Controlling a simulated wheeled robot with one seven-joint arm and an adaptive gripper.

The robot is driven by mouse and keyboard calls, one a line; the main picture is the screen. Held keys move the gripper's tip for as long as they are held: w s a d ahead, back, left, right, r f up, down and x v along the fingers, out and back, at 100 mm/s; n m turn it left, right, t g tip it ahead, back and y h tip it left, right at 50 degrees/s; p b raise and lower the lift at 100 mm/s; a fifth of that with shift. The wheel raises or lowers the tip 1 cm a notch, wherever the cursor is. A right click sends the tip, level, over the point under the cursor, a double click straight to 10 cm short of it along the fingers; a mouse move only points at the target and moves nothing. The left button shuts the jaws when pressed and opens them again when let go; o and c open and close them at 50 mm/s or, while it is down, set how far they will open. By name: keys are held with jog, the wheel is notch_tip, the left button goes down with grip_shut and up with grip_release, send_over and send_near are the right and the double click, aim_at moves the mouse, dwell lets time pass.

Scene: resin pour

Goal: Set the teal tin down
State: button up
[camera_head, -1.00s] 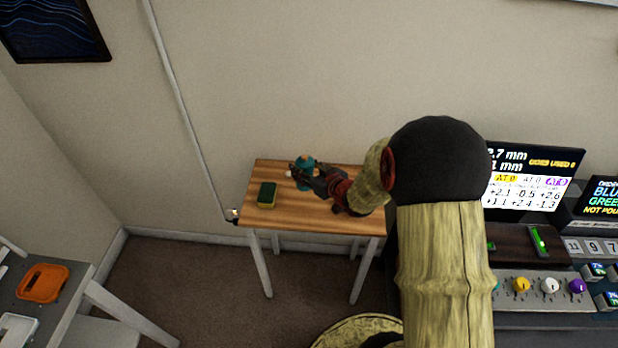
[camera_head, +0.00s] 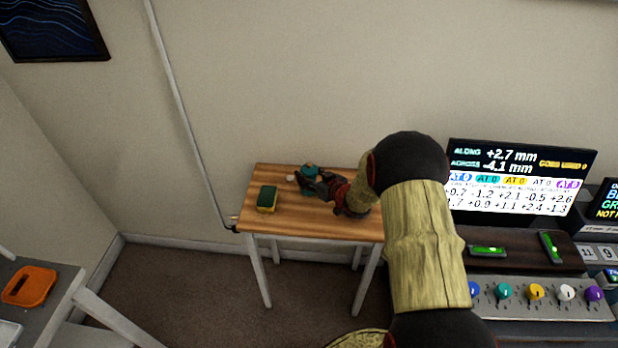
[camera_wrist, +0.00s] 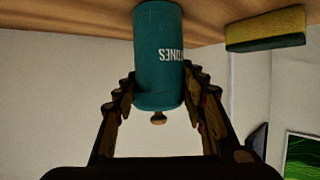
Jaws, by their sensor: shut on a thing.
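The teal tin (camera_head: 309,169) is over the back middle part of the small wooden table (camera_head: 325,229) in the head view. In the wrist view, which is upside down, the teal tin (camera_wrist: 158,60) shows pale lettering and a small knob at its lid end. My gripper (camera_head: 311,183) is shut around the tin's side, with one finger on each side in the wrist view (camera_wrist: 160,92). The tin's other end is close to the wooden top; I cannot tell whether it touches.
A yellow and green sponge (camera_head: 267,199) lies left of the tin on the table. A small pale object (camera_head: 290,178) shows beside the tin. The table's front is clear. A console with knobs (camera_head: 535,292) and a screen (camera_head: 520,178) stands to the right.

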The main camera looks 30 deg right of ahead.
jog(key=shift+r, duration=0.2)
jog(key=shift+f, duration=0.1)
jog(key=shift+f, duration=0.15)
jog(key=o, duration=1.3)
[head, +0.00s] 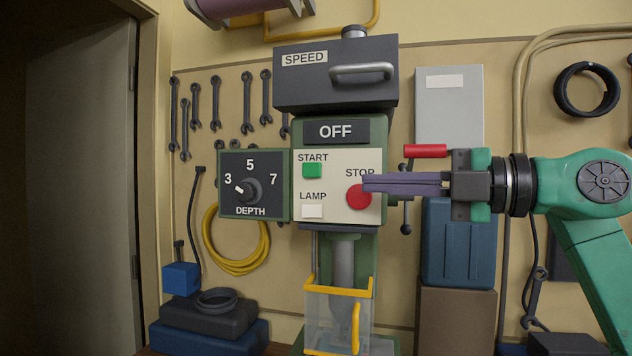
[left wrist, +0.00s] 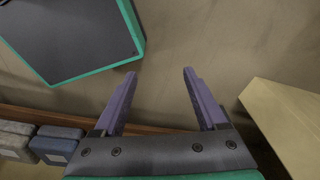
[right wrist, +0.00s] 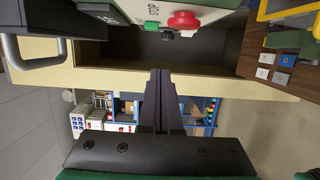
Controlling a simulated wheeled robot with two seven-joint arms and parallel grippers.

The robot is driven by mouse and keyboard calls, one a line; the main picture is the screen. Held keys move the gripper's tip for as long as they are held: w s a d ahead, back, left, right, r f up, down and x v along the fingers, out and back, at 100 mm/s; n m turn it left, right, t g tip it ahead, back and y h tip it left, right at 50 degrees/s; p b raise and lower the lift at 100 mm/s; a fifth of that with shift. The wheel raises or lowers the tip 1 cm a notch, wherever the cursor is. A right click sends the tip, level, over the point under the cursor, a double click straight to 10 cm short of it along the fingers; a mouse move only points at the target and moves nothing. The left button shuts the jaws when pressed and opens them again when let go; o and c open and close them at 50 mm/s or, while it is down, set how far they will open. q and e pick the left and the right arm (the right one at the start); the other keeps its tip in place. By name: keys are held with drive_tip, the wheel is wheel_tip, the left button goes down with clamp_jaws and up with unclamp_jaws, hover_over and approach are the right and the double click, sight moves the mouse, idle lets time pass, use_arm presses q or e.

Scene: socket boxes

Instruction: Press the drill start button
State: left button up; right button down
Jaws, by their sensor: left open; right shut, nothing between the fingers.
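The drill's cream control panel (head: 337,215) carries a green START button (head: 312,170), a red STOP button (head: 357,197) and a white LAMP button (head: 312,211). The display (head: 336,131) above reads OFF. My right gripper (head: 366,184) is shut and empty. It comes from the right, and its tips overlap the STOP button's upper right in the head view, short of START. In the right wrist view, the right fingertips (right wrist: 160,72) appear apart from the red STOP button (right wrist: 184,20). My left gripper (left wrist: 154,74) is open and empty in the left wrist view, outside the head view.
A depth dial (head: 246,189) is left of the panel. A red lever handle (head: 425,151) sits just above my right gripper. A clear guard with a yellow frame (head: 337,290) is below. A grey handle (head: 362,70) juts from the SPEED housing above.

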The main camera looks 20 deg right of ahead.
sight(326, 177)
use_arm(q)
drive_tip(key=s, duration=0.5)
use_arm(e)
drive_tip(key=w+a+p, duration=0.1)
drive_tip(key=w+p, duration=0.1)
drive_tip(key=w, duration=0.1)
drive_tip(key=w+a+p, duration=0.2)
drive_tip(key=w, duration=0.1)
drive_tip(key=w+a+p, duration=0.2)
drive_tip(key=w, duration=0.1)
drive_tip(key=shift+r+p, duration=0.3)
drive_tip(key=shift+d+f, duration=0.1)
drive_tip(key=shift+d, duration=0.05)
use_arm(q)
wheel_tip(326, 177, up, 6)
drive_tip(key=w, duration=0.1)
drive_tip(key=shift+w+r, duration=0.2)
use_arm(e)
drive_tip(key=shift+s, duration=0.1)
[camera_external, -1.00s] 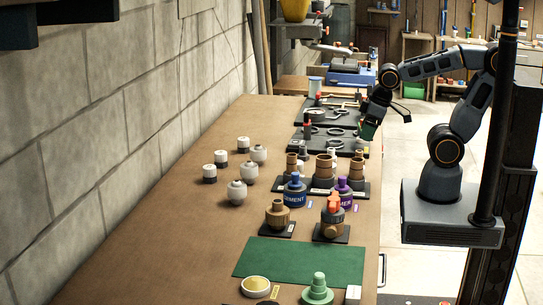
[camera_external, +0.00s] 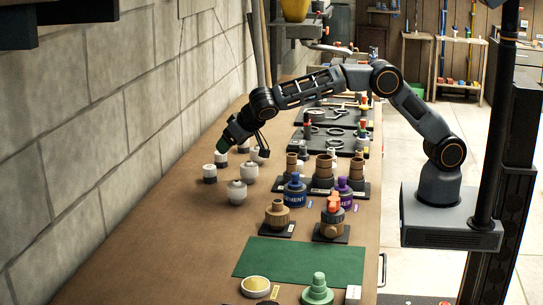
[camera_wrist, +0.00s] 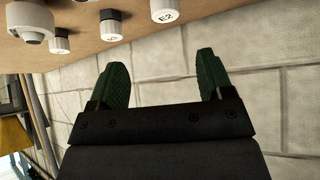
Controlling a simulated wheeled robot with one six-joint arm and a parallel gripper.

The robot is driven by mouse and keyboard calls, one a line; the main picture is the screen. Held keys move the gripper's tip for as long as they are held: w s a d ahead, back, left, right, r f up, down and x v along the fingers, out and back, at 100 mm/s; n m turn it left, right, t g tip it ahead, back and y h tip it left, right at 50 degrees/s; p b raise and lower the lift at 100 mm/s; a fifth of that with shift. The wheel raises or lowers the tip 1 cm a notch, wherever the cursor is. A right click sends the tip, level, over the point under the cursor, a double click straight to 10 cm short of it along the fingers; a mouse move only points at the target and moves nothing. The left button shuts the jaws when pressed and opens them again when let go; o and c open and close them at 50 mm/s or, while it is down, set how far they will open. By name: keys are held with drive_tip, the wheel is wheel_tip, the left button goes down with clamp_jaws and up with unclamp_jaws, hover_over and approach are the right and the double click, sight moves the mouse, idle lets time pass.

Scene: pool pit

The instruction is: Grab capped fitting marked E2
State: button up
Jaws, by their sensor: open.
○ ○ ○ ○
Print out every entry above without changing a word, and leave out the pictures.

Controlling a simulated wheeled robot with one seven-joint arm and an adaptive gripper.

The robot is driven by mouse and keyboard calls, one a line; the main picture is the screen. Held keys move the gripper's tip for as long as they are held: w s a d ahead, back, left, right, r f up, down and x v along the fingers, out and back, at 100 mm/s; n m turn it left, right, t g tip it ahead, back and y h tip it left, right at 50 degrees/s; p b raise and lower the lift at 100 mm/s; a fifth of that with shift. The wheel raises or lowers the tip 1 cm a notch, wherever the cursor is. A right click sends the tip, level, over the point under the cursor, a double click straight to 10 cm short of it along the fingers; a mouse move only points at the target and moves nothing. The left button shuts the jaws when pressed and opens them again when let go; o and c open and close them at 50 mm/s or, while it is down, set how far they will open. By name: keys are held with jog, the wheel is notch_tip, the left button goes down with grip_shut and up with grip_release, send_over and send_near are the right and the double click, aim_at moves the mouse, dwell lets time pass.

Scene: resin pour

Goal: Set the teal tin down
State: button up
[camera_head, -1.00s] 
[camera_head, +0.00s] 
[camera_wrist, +0.00s] 
Jaws, by their sensor: shut on a thing.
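The teal tin (camera_head: 309,169) is over the back middle part of the small wooden table (camera_head: 325,229) in the head view. In the wrist view, which is upside down, the teal tin (camera_wrist: 158,60) shows pale lettering and a small knob at its lid end. My gripper (camera_head: 311,183) is shut around the tin's side, with one finger on each side in the wrist view (camera_wrist: 160,92). The tin's other end is close to the wooden top; I cannot tell whether it touches.
A yellow and green sponge (camera_head: 267,199) lies left of the tin on the table. A small pale object (camera_head: 290,178) shows beside the tin. The table's front is clear. A console with knobs (camera_head: 535,292) and a screen (camera_head: 520,178) stands to the right.

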The main camera looks 30 deg right of ahead.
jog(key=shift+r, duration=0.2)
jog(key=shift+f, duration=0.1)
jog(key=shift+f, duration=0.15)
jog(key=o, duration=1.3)
[head, +0.00s] 
[left wrist, +0.00s] 
[right wrist, +0.00s] 
Controlling a simulated wheeled robot with two seven-joint arms and parallel grippers.

The robot is driven by mouse and keyboard calls, one a line; the main picture is the screen. Held keys move the gripper's tip for as long as they are held: w s a d ahead, back, left, right, r f up, down and x v along the fingers, out and back, at 100 mm/s; n m turn it left, right, t g tip it ahead, back and y h tip it left, right at 50 degrees/s; p b raise and lower the lift at 100 mm/s; a fifth of that with shift. The wheel raises or lowers the tip 1 cm a notch, wherever the cursor is. A right click sends the tip, level, over the point under the cursor, a double click straight to 10 cm short of it along the fingers; a mouse move only points at the target and moves nothing. The left button shuts the jaws when pressed and opens them again when let go; o and c open and close them at 50 mm/s or, while it is down, set how far they will open. q and e pick the left and the right arm (the right one at the start); the other keeps its tip in place. By name: keys are held with drive_tip, the wheel is wheel_tip, the left button goes down with clamp_jaws and up with unclamp_jaws, hover_over and approach are the right and the double click, sight moves the mouse, idle lets time pass, use_arm presses q or e.

Scene: socket boxes

Instruction: Press the drill start button
State: left button up; right button down
Jaws, by their sensor: left open; right shut, nothing between the fingers.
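The drill's cream control panel (head: 337,215) carries a green START button (head: 312,170), a red STOP button (head: 357,197) and a white LAMP button (head: 312,211). The display (head: 336,131) above reads OFF. My right gripper (head: 366,184) is shut and empty. It comes from the right, and its tips overlap the STOP button's upper right in the head view, short of START. In the right wrist view, the right fingertips (right wrist: 160,72) appear apart from the red STOP button (right wrist: 184,20). My left gripper (left wrist: 154,74) is open and empty in the left wrist view, outside the head view.
A depth dial (head: 246,189) is left of the panel. A red lever handle (head: 425,151) sits just above my right gripper. A clear guard with a yellow frame (head: 337,290) is below. A grey handle (head: 362,70) juts from the SPEED housing above.

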The main camera looks 20 deg right of ahead.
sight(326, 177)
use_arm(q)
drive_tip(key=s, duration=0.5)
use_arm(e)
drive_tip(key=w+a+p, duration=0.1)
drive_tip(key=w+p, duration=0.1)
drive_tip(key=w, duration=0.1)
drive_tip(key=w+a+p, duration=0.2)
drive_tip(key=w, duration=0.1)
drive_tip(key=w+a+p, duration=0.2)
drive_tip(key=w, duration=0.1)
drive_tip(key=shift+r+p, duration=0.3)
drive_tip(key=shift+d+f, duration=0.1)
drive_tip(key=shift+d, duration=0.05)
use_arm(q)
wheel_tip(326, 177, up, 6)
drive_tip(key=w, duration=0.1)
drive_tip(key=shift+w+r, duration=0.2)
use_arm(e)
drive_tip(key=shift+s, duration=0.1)
[camera_external, -1.00s] 
[camera_external, +0.00s] 
[camera_wrist, +0.00s] 
Controlling a simulated wheeled robot with one six-joint arm and a parallel gripper.

The robot is driven by mouse and keyboard calls, one a line; the main picture is the screen. Held keys move the gripper's tip for as long as they are held: w s a d ahead, back, left, right, r f up, down and x v along the fingers, out and back, at 100 mm/s; n m turn it left, right, t g tip it ahead, back and y h tip it left, right at 50 degrees/s; p b raise and lower the lift at 100 mm/s; a fifth of that with shift. The wheel raises or lowers the tip 1 cm a notch, wherever the cursor is. A right click sends the tip, level, over the point under the cursor, a double click straight to 10 cm short of it along the fingers; a mouse move only points at the target and moves nothing. The left button shuts the jaws when pressed and opens them again when let go; o and c open and close them at 50 mm/s or, while it is down, set how far they will open. By name: keys are held with drive_tip, the wheel is wheel_tip, the left button goes down with clamp_jaws and up with unclamp_jaws, hover_over and approach are the right and the double click, sight moves the mouse, idle lets time pass.

Scene: pool pit

The instruction is: Grab capped fitting marked E2
State: button up
Jaws, by their sensor: open.

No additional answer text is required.